When William Faulkner won the Nobel Prize for Literature he said in his acceptance speech –
It is his [the poet’s, the writer’s] privilege to help man endure by lifting his heart, by reminding him of the courage and honor and hope and pride and compassion and pity and sacrifice which have been the glory of his past.
Ten years later Faulkner said something that may strike some of you as odd. Not because it is an odd quote, but because in context to the web it isn’t talked about much. Although this may not be your cup of tea — though I am sure you will agree with it — I implore the small handful of you that do connect with this quote to read on and then to take action.
Really the writer doesn’t want success….He knows he has a short span of life, and that the day will come when he must pass through the wall of oblivion, and he wants to leave a scratch on that wall — Kilroy was here — that somebody a hundered, or a thousand years later will see.
Calling All Writers
This is a plea to those of you who already feel the tension of poor content and the desire to abandon what the blogosphere has taught is right and wrong in writing for the web. This is a plea to instead create something great. Something that is — ultimately — worth reading.

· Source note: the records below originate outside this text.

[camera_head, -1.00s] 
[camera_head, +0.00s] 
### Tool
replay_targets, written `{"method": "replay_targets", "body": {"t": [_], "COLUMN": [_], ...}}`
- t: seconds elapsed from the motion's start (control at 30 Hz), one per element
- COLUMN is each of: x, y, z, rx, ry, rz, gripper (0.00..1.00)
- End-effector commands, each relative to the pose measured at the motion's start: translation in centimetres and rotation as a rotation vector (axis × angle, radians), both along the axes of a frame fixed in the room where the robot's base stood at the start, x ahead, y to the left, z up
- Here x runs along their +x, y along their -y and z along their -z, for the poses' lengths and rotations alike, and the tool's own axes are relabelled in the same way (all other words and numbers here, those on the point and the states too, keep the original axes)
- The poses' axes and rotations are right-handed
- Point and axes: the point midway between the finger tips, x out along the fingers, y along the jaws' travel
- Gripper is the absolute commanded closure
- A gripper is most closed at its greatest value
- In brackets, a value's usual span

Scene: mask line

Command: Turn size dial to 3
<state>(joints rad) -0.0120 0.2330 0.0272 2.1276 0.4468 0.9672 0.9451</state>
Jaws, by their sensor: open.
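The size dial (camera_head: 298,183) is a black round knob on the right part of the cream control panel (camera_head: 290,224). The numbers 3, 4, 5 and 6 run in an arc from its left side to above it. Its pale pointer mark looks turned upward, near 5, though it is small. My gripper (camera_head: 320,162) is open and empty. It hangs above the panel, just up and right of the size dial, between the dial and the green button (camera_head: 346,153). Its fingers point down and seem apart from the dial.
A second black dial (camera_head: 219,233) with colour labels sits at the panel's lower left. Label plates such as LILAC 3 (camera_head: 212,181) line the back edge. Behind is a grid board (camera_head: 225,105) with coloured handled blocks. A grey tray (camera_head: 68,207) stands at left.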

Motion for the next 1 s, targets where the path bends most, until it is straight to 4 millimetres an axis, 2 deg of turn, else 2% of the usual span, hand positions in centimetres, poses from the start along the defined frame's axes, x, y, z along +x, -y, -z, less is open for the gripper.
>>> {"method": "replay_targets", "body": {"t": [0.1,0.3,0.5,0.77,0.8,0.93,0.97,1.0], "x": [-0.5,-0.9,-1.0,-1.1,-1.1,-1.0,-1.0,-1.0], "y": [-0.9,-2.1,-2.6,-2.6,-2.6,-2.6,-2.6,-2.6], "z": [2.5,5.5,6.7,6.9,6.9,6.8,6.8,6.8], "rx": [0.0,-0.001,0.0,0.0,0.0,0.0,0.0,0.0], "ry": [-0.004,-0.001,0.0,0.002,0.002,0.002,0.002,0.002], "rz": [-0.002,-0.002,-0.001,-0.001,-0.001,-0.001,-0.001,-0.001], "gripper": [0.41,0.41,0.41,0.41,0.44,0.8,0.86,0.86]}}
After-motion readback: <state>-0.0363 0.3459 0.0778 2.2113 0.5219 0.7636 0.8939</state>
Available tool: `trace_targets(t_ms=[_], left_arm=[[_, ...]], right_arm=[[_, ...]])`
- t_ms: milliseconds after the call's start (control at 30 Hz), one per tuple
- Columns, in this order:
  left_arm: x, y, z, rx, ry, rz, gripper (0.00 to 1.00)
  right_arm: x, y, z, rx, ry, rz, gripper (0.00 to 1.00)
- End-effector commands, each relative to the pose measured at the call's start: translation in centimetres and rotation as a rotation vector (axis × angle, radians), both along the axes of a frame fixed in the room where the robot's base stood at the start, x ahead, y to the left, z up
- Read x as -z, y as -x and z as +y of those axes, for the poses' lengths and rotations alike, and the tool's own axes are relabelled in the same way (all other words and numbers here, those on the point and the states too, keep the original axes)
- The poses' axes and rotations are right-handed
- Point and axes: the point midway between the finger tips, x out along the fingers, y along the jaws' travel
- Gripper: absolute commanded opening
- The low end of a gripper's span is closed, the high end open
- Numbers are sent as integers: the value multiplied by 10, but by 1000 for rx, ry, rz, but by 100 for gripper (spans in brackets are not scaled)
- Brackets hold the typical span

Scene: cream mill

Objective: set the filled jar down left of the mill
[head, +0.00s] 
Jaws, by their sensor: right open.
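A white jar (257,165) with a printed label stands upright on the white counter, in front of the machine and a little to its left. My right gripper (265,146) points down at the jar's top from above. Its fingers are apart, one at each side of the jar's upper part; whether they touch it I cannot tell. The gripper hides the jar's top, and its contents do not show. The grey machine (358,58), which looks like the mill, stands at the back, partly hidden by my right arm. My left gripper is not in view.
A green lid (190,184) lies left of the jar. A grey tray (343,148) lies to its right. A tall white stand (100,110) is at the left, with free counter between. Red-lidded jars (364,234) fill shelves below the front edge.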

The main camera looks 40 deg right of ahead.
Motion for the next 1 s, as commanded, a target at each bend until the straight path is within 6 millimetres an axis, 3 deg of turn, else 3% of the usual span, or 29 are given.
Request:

Why? Because I want to read what you have to say. And if I were a betting man, I would wager than many others do too.
My Journey
A few weeks ago I wrote about my goal to personally reinvent my weblog publishing stereotype. As a blogger I was faced with the dilemma of fifty million other voices telling me by word or example how I ought to write. Those voices were choking out any life I may have imparted through my use of the English language.
I wish I had started blogging before it was popular and before you could make money doing it. I also wish that for the first six months of writing my first blog I hadn’t read anyone else’s site, so I could have discovered my own voice, my own rhythm and my own niche.
Instead I read every how to out there and studied all the popular blogs. They all told me to publish easily scannable posts. To use the right keywords and create outstanding post titles. That may be fine for them, but to me that’s not writing. And I want to write.
There is an issue that supersedes our niche, our audience, our focus and our topic. That issue is content.
Content Does Not Equal Topic
Quality content is not dependent upon its topic. You may write with regard to any subject you choose. It is how you write that matters.
Amber Simmons articulated this point –
The distinction I make between “content” and “copy” is my own: I don’t pretend this is an industry standard. But we all know copy when we read it: it’s the marketing fluff that serves no purpose but to take up space. It doublespeaks and obfuscates. It’s the inflated speech of the politician using many words to say nothing, the sales pitch of the greasy used-car cretin whose crafty euphemisms try to disguise the fact that his product sucks. […]
Content, on the other hand, fills a real need: it establishes emotional connections between people. The writing has heart and spirit; it has something to say and the wherewithal to stand up and say it. Content is the stuff readers want to read […] Content is thoughtful, personable, and faithfully written. It hooks the reader and draws him in. […] It delivers what it promises and delights the attentive reader.
Don’t Give In
I used to sit down once a week on Sunday afternoon with a paper or a magazine and read just a few articles. And that was it. My whole week contained less than 1% the “journalism” consumption I am now faced with.
The problem of having so much incoming information is that people now skim and speed read 100+ articles and blog posts every day. And we, as the writers, are allowing them to continue by creating content that only highlight the points and a few quick facts without any substance. We are saying it is OK to skim our site. Thus fattening the problem of poor content creation.
Writing With Mustard
An article without passion is like meat with no mustard; insipid. (From Anatole France)
The pivotal hinge upon which a well written article that will engage and move your readers swings is emotion. And ultimately, it’s you.
Hemingway said,
All good books are alike in that they are truer than if they had really happened and after you are finished reading one you will feel that all that happened to you and afterwards it all belong to you; the good and the bad the ecstasy, the remorse and sorrow, the people and the places and how the weather was. If you can get so that you can give that to people, then you are a writer.
Writing a quality weblog article is different than writing a classic book, but the principles are the same. Seek to engage your readers and give them something worth their time and thoughts.
Kilroy Was Here
You can sit in Starbucks, hit a few keystrokes and moments later your thoughts and opinions are available to readers all across the globe. This is a privilege and opportunity unprecedented in the history of civilization. You literally have the ability to influence young and old alike in every continent on the planet.
Therefore the question becomes not “What will you write about?” but rather, “What will you say?”
If you are writing a review, posting a personal update or interviewing a photographer; do it in such a way as to let the internet users of our grandchildren’s generation know that Kilroy was here.